M. Laliberté: M. le Président, ce n'est certainement pas l'argument que j'aurais employé le 23 janvier devant le conseil d'administration. Vous savez, au tout début, pour la Société d'énergie de la Baie-James, se faire dire qu'elle était responsable du saccage - cela a été répété à maintes occasions entre 1974 et 1979 - c'était une chose que je considère un peu viscérale. Donc, si, pour la première fois - et j'en reviens à cet élément parce que cela demeure toujours quand même un des trois objectifs de toute poursuite en dommages au civil - la reconnaissance, indépendamment du montant pour le moment, parce que les procureurs eux-mêmes de la Société d'énergie de la Baie-James avaient indiqué que la solvabilité des défendeurs québécois était très relative. Donc, je n'en étais pas à la logique des 50 000 $ versus un montant supérieur. J'en étais, à ce moment-là, le 16 janvier, à la reconnaissance de deux des cinq parties.
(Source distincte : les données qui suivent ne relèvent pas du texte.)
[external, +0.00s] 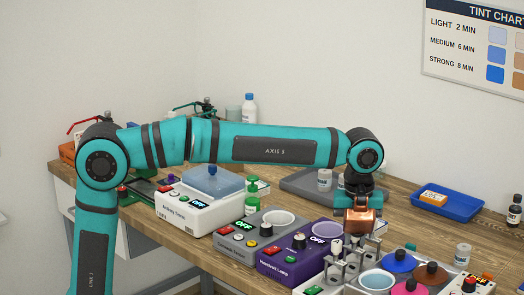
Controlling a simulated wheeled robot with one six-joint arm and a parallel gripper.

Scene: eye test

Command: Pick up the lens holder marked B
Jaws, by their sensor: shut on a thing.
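My gripper (359,207) points down over the front part of the bench. It is shut on a small copper-coloured piece (362,223) at its tips. No letter can be read on this piece, so I cannot tell whether it is the lens holder marked B. Several silver upright holders (336,268) stand just below, on a white device at the front. I cannot tell whether the held piece touches them. No marking B is readable on the silver holders either.
Pots with blue, brown and magenta lids (431,272) stand close on the right.

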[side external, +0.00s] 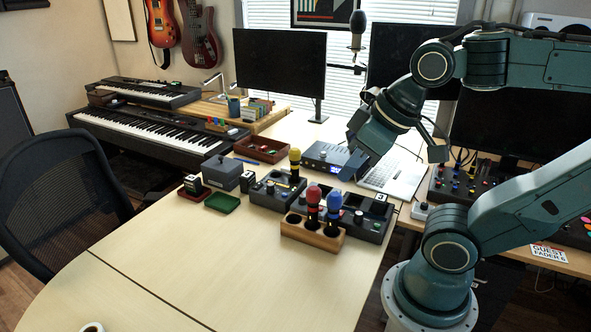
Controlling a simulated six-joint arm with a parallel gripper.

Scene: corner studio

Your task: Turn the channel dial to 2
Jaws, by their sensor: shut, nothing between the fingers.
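My gripper (349,174) hangs from the teal arm above the back right of the desk, shut and empty. It is in front of a blue-faced desk unit (322,153) with a small lit display and hides part of that unit's right end. Black control boxes with small knobs stand nearer the front: one at the left (268,196) and one at the right (372,229). The markings are too small to read, so I cannot tell which knob is the channel dial or where it points.
A wooden holder (327,242) carries a red-topped microphone (313,195) and a blue-topped one (334,200). A yellow-topped microphone (295,156) stands behind. A green tray (221,203), a grey box (221,172) and a laptop (395,181) are nearby.

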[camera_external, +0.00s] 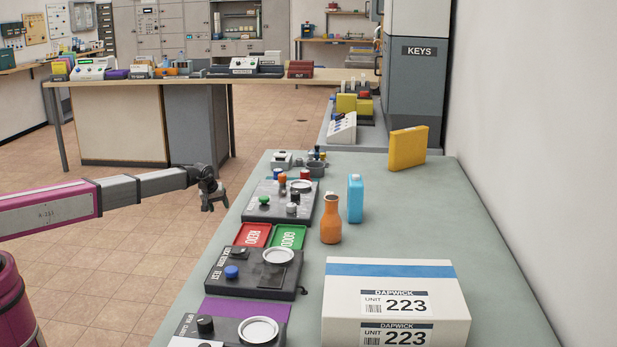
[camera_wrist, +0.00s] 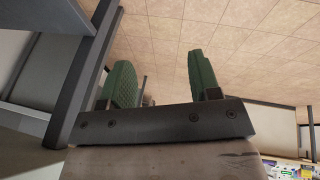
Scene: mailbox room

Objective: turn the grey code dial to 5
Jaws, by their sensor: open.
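My gripper (camera_external: 213,202) hangs in the air beyond the left edge of the long grey-green table (camera_external: 400,225). In the wrist view its two green-padded fingers (camera_wrist: 163,82) are spread, with nothing between them. Small grey knobs (camera_external: 292,208) stand on a dark control panel (camera_external: 265,214) to the right of my gripper, apart from it. A dark round knob (camera_external: 205,324) sits on the nearest panel at the bottom. I cannot tell which of these is the grey code dial, and no dial numbers are readable. No dial shows in the wrist view.
The table holds red (camera_external: 253,235) and green (camera_external: 289,237) trays, an orange bottle (camera_external: 331,222), a blue container (camera_external: 355,200), a yellow block (camera_external: 408,148) and a large white box (camera_external: 395,315). A panel with a blue button (camera_external: 231,272) lies nearer. Open floor lies left of the table.

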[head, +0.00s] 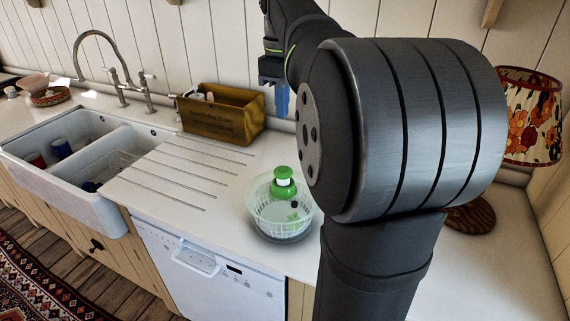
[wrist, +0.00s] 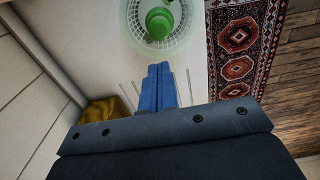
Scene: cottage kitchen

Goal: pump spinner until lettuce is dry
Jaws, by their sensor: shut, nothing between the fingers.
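The salad spinner (head: 262,214) stands on the white counter at the right end of the drainer grooves. Its bowl looks clear with a white slatted basket, and a green pump knob (head: 283,180) stands up at its top. A few green bits show inside. In the wrist view the spinner's basket (wrist: 133,14) and green knob (wrist: 158,24) are at the top, beyond the fingertips. My gripper (wrist: 159,66) has blue fingers, shut together and empty. In the head view its blue fingers (head: 281,100) hang near the back wall, above and behind the spinner, apart from it.
A wooden box (head: 222,113) with items stands at the back of the counter. A double white sink (head: 70,165) with a tap is at the left. A patterned lamp (head: 533,115) stands at the right. A dishwasher (head: 205,266) is below the counter's front edge.

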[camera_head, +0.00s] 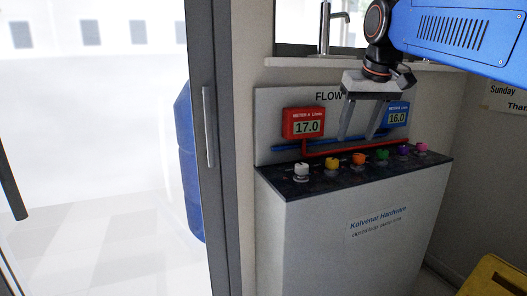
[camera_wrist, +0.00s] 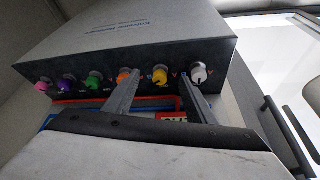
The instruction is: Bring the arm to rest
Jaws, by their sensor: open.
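My gripper (camera_head: 358,137) is open and empty, with its two grey fingers pointing down in front of the flow panel (camera_head: 268,104). In the head view it hangs between the red meter (camera_head: 303,123), reading 17.0, and the blue meter (camera_head: 397,115), reading 16.0. The fingers are above the row of coloured knobs. In the wrist view my gripper (camera_wrist: 160,95) shows its fingers near the orange knob (camera_wrist: 124,74), yellow knob (camera_wrist: 160,75) and white knob (camera_wrist: 198,72). I cannot tell whether they touch anything. My blue arm comes in from the upper right.
The white cabinet (camera_head: 340,262) carries the dark knob shelf (camera_head: 285,186). A window ledge with a tap (camera_head: 325,30) is behind the arm. A dark-framed glass door (camera_head: 220,130) stands at left, with a blue barrel (camera_head: 186,165) behind it. A yellow object (camera_head: 492,276) is at lower right.

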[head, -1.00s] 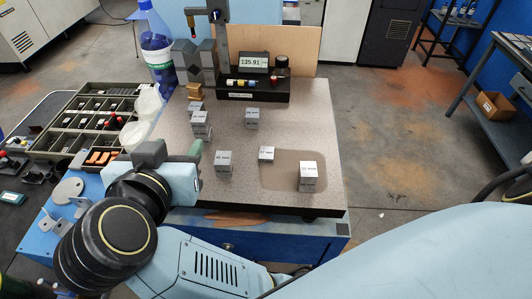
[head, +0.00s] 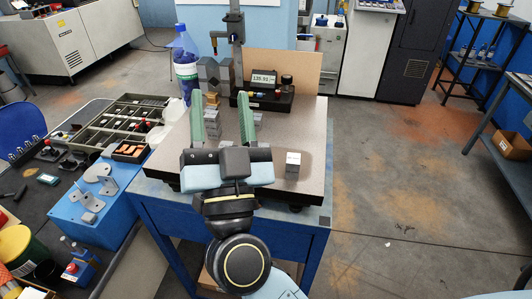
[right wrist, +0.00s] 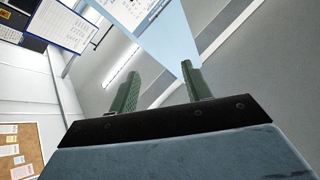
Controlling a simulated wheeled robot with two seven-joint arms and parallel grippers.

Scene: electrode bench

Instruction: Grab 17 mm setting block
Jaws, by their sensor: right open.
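My right gripper (head: 220,103) is open in the head view, its two green fingers spread over the granite plate (head: 311,130) and pointing away toward its back. Nothing is held between them. In the right wrist view the open fingers (right wrist: 160,90) also have nothing between them. The 17 mm block cannot be made out now; the right finger and palm cover that part of the plate. A larger grey block (head: 292,162) stands clear to the right of the palm. Another block (head: 259,117) shows partly beside the right finger, and a grey stack (head: 209,122) shows between the fingers. My left gripper is out of view.
A digital readout box (head: 264,98) and a gauge stand (head: 237,50) stand at the back of the plate. A blue-capped bottle (head: 186,65) stands at the back left. A compartment tray (head: 125,122) lies to the left.

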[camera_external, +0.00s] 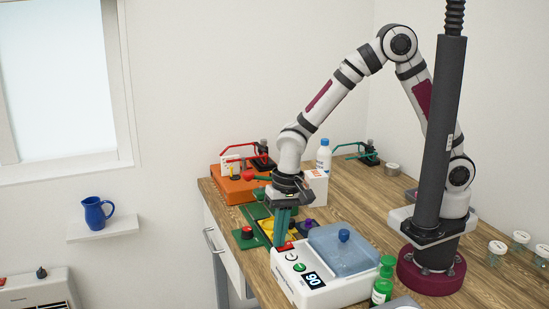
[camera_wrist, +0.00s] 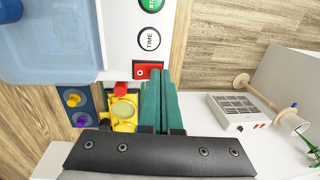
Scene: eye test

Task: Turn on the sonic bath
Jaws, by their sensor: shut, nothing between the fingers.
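The sonic bath (camera_external: 344,292) is a white box with a translucent blue lid (camera_external: 335,251) topped by a blue knob. In the wrist view, the START button (camera_wrist: 151,5), the TIME button (camera_wrist: 149,39) and a red rocker switch (camera_wrist: 147,71) line up on the white panel (camera_wrist: 122,40). My gripper (camera_external: 281,238) has green fingers, shut and empty, pointing down at the panel's switch end. In the wrist view, the fingertips (camera_wrist: 161,74) are beside the red switch; contact cannot be told.
A green fixture (camera_external: 247,238) with red, yellow and purple parts lies just left of and behind the bath. An orange box (camera_external: 238,190), a white box (camera_external: 316,187) and a blue-capped bottle (camera_external: 324,155) stand behind.

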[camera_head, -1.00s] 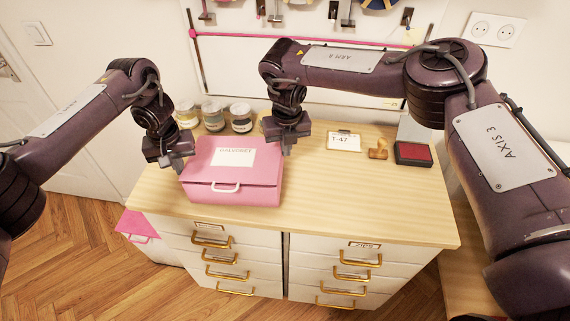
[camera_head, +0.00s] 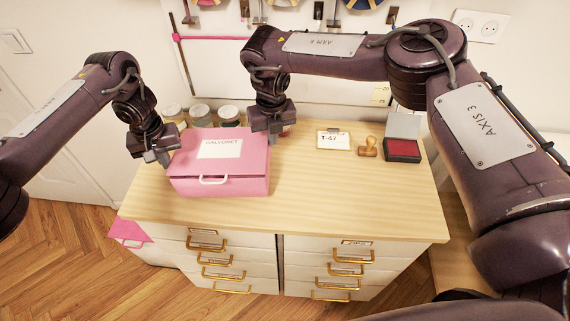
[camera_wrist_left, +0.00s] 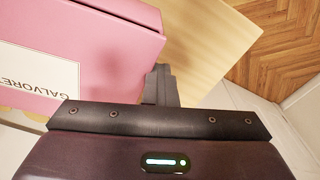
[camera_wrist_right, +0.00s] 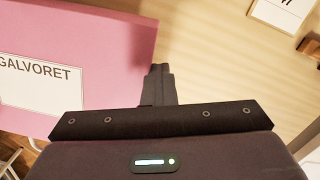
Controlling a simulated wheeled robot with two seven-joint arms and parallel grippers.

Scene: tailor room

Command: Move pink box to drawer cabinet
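The pink box (camera_head: 219,176), with a white "GALVORET" label and a white front handle, is over the wooden top of the drawer cabinet (camera_head: 330,205), at its left half. I cannot tell whether it rests on the top or is slightly raised. My left gripper (camera_head: 163,156) is at its left side and my right gripper (camera_head: 273,130) at its right side. In both wrist views the fingers look shut together, next to the box's side, with nothing between them. The box side also shows in the left wrist view (camera_wrist_left: 90,35) and the right wrist view (camera_wrist_right: 80,40). Exact contact is hard to see.
Several small jars (camera_head: 200,114) stand behind the box. A T-47 card (camera_head: 333,139), a wooden stamp (camera_head: 367,148) and a red ink pad (camera_head: 403,149) lie to the right. A pink object (camera_head: 129,233) is beside the cabinet's left side. The right front of the top is clear.

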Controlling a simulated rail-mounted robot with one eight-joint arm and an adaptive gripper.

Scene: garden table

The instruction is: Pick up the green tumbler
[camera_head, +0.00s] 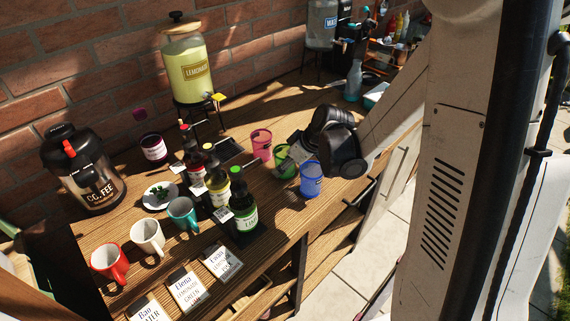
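The green tumbler (285,167) stands on the wooden table, between a pink tumbler (261,144) behind it and a blue tumbler (311,179) in front of it to the right. My gripper (292,158) reaches in from the right at the green tumbler and covers part of its upper right side. The fingers are dark and small here, and I cannot tell whether they touch the tumbler or how far apart they are.
The blue tumbler is close beside my gripper. Several syrup bottles (243,205) stand to the left, with mugs (148,235) and name cards (187,290) beyond. A lemonade dispenser (188,72) stands behind. The table's front edge is near the blue tumbler.

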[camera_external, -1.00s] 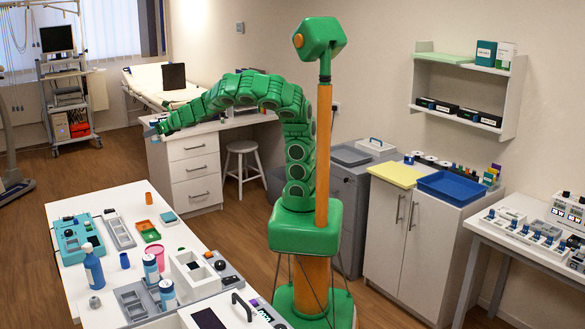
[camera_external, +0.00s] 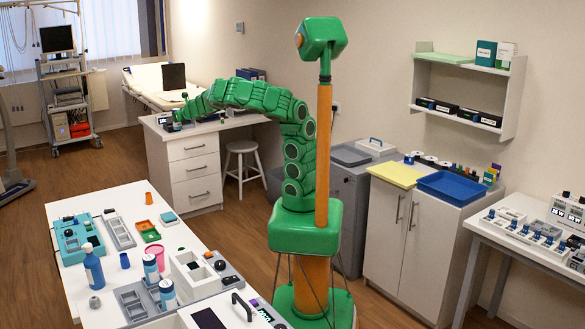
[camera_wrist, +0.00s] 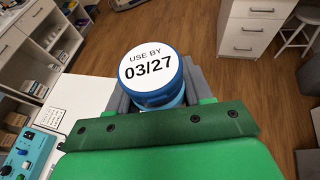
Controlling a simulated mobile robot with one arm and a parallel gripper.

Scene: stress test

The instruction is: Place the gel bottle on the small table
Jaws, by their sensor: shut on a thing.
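My gripper (camera_wrist: 150,92) is shut on a blue-rimmed container (camera_wrist: 150,100) in the wrist view. Its round white lid reads "USE BY 03/27". The lid hides most of its body, and I cannot tell whether it is the gel bottle. In the external view my gripper (camera_external: 176,122) is at the white desk's near left corner; its fingers and load are too small to make out. A blue bottle (camera_external: 93,268) stands upright on the white table (camera_external: 110,198) in the foreground. I cannot tell which surface is the small table.
The white desk (camera_external: 192,150) has drawers, with a white stool (camera_external: 240,150) beside it. Blue-labelled containers (camera_external: 151,268), trays and a teal case (camera_external: 78,240) crowd the foreground table. A cabinet (camera_external: 405,245) with a blue tray stands at right. Open wooden floor (camera_external: 105,165) lies at left.

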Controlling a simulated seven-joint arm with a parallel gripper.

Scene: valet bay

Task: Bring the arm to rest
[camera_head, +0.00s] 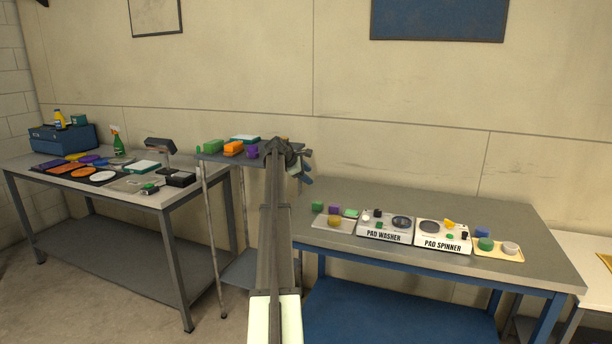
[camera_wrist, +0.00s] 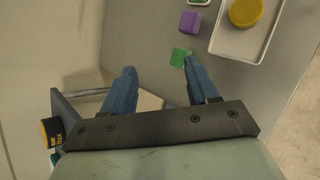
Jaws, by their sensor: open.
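In the head view my arm reaches up from the bottom centre. My gripper (camera_head: 307,167) is in the air between the shelf cart and the right bench, partly hidden by my own arm. In the wrist view the two blue fingers of my gripper (camera_wrist: 160,65) stand wide apart with nothing between them. A green block (camera_wrist: 180,57) shows beside the right fingertip, seemingly on the bench below and apart from it.
The right bench (camera_head: 400,194) bears a tray (camera_head: 319,224) with a yellow round piece (camera_head: 334,221), a pad washer (camera_head: 384,237) and a pad spinner (camera_head: 441,243). The cart (camera_head: 215,157) and left bench (camera_head: 152,200) hold many items. A purple block (camera_wrist: 190,21) lies near the green one.

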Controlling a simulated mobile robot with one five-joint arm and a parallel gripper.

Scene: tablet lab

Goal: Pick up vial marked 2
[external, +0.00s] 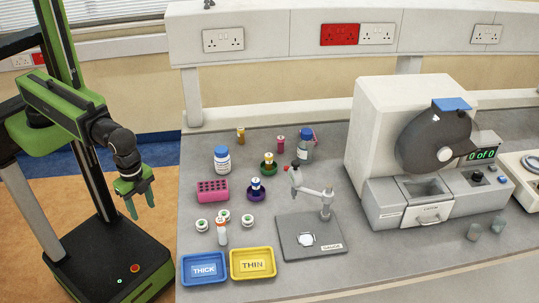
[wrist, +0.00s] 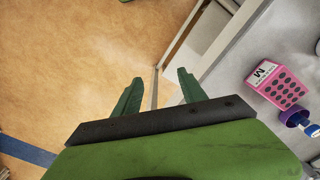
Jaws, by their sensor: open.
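No number 2 can be read on any vial in these frames. A small white vial with a red mark (external: 222,233) stands upright near the bench front, behind the trays. My gripper (external: 141,203) is open and empty, off the left edge of the bench, over the floor side. In the wrist view my gripper (wrist: 154,88) has its green fingers apart with only floor and the bench side beyond.
A pink rack (external: 212,191), several white-and-green round pieces, a blue THICK tray (external: 205,268) and a yellow THIN tray (external: 252,263) are on the bench (external: 330,270). A white bottle (external: 222,160), a gauge stand (external: 311,238) and a large machine (external: 420,160) also stand there.

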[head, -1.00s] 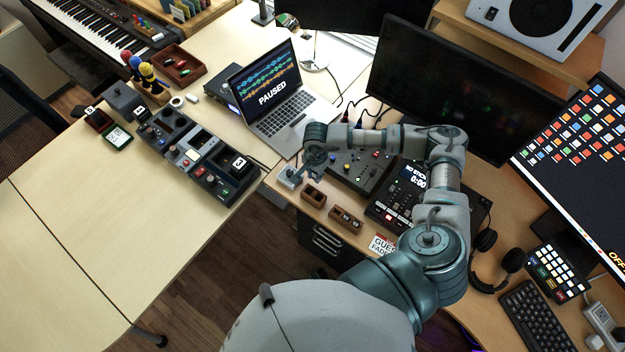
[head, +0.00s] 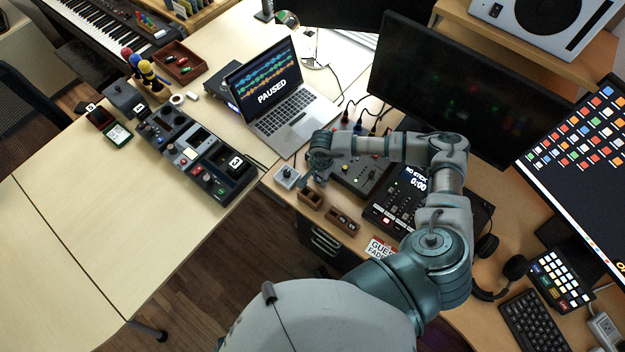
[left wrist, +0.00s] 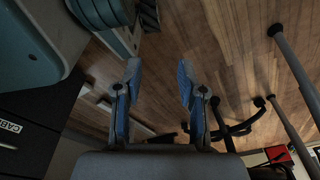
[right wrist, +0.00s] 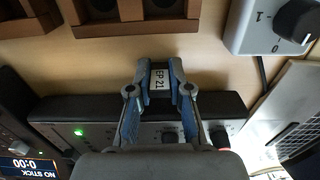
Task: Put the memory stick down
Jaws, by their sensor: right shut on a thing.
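My right gripper (right wrist: 160,75) is shut on the memory stick (right wrist: 160,84), a small dark piece with a white label reading "EP 21". In the right wrist view the stick shows over bare desk at the edge of the dark mixer; I cannot tell its height. In the head view my right gripper (head: 308,180) is between the white knob box and a small wooden holder (head: 311,198); the stick is too small to make out there. The same holder (right wrist: 108,28) shows two dark compartments in the right wrist view. My left gripper (left wrist: 159,82) is open and empty above the wooden floor.
The white knob box (head: 287,177) is left of my right gripper. A second wooden holder (head: 343,220) stands nearer the desk's front. The mixer (head: 360,172) and a recorder reading "NO STICK" (head: 400,195) lie to the right. The laptop (head: 285,100) is behind.

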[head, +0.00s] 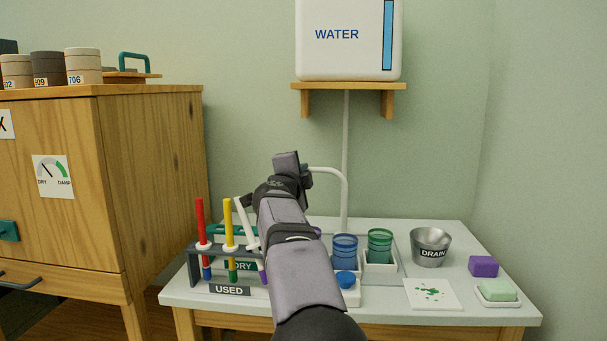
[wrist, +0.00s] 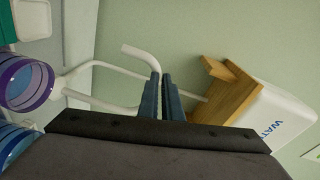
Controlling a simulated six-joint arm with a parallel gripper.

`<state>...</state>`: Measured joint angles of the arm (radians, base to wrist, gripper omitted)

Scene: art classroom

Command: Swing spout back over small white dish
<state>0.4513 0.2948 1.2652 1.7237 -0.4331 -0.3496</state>
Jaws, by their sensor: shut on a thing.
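The white spout (head: 333,173) is a bent tube rising from the table and arching over to my gripper (head: 305,169) in the head view. In the wrist view, the spout (wrist: 131,52) shows a hooked end running to the blue fingers of my gripper (wrist: 161,96). The gripper is shut on the spout tube; the exact contact is partly hidden between the fingers. A small white dish (wrist: 34,20) shows at the upper left of the wrist view, beside the purple cup (wrist: 27,82). In the head view my arm hides that area.
A WATER tank (head: 345,58) sits on a wall shelf. The table holds a blue cup (head: 344,249), a green cup (head: 380,243), a DRAIN bucket (head: 431,246), a purple block (head: 484,266), a soap (head: 497,289) and a brush rack (head: 229,274) left of my arm.

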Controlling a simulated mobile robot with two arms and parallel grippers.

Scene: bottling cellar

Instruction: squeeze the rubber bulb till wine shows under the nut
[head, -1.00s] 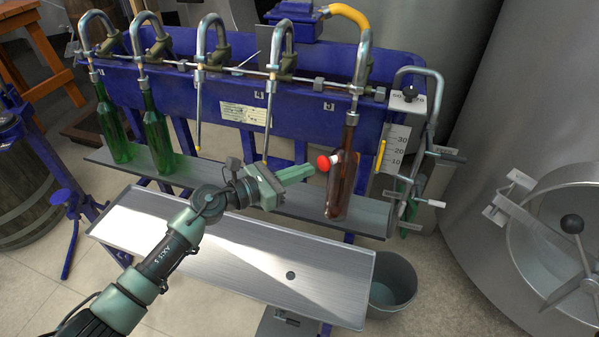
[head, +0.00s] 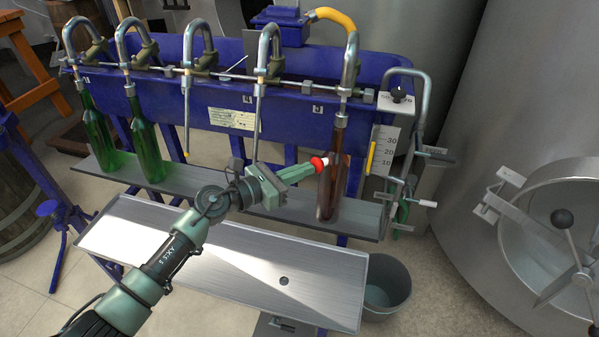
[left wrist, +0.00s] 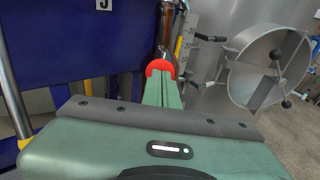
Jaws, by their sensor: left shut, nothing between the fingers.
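The metal nut (head: 341,120) is at the bottle's mouth, under the curved spout. The glass is dark, and I cannot make out a wine level under the nut. My right gripper is not in view.
Two green bottles (head: 147,150) stand under the left spouts of the blue filler (head: 225,85). A metal tray (head: 240,262) lies below my left arm. A grey bucket (head: 387,290) stands at the right, and a steel tank with a round hatch (head: 560,210) fills the right side.
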Cela, pour moi, demeurait capital.

M. Lalonde: Je ne veux pas élargir le débat, mais vous accordez beaucoup d'importance à la reconnaisance de la responsabilité de la couronne. Je comprends qu'un gestionnaire qui se fait faussement accuser, croit-il, par une autre partie d'être responsable veuille laver son honneur et dire: Bon, voici, j'ai un papier qui dit que je ne suis pas responsable. Mais, pour les Québécois, pour l'ensemble de la population qui est propriétaire de cette société d'État et qui a des droits contre un groupe, vous ne trouvez pas que c'est un peu cher pour cette reconnaissance de responsabilité, 50 000 $? On a fini avec 200 000 $. Je ne vois pas comment cela préoccupe la population en général de savoir si c'était la Société d'énergie de la Baie-James ou les syndicats qui étaient responsables du saccage. Puisque, légalement, vous aviez l'assurance, par des opinions juridiques, que la responsabilité reposait sur les épaules des défendeurs, pourquoi cette responsabilité vous inquiétait-elle tant?

Le Président (M. Jolivet): M. Laliberté.

M. Laliberté: M. le Président, on fait référence à une opinion juridique qui disait pouvoir démontrer cette responsabilité. Donc, aussi longtemps que les défendeurs ne l'avaient pas reconnue, je ne pouvais pas être satisfait moi-même. Le 16, il y en avait deux sur la table. C'était cela qui était important. Ce n'était pas nécessairement l'avis légal qui datait de 1976 comme celui qui datait du début de janvier 1979.

M. Lalonde: Vous dites que vos avocats vous disent que vous êtes dans vos droits et que cela prend une autre intervention pour vous confirmer dans vos droits, c'est-à-dire

la reconnaissance du défendeur de sa responsabilité. Puis-je vous suggérer qu'un jugement de cour aurait pu, si on en croit vos avocats, accomplir le même résultat?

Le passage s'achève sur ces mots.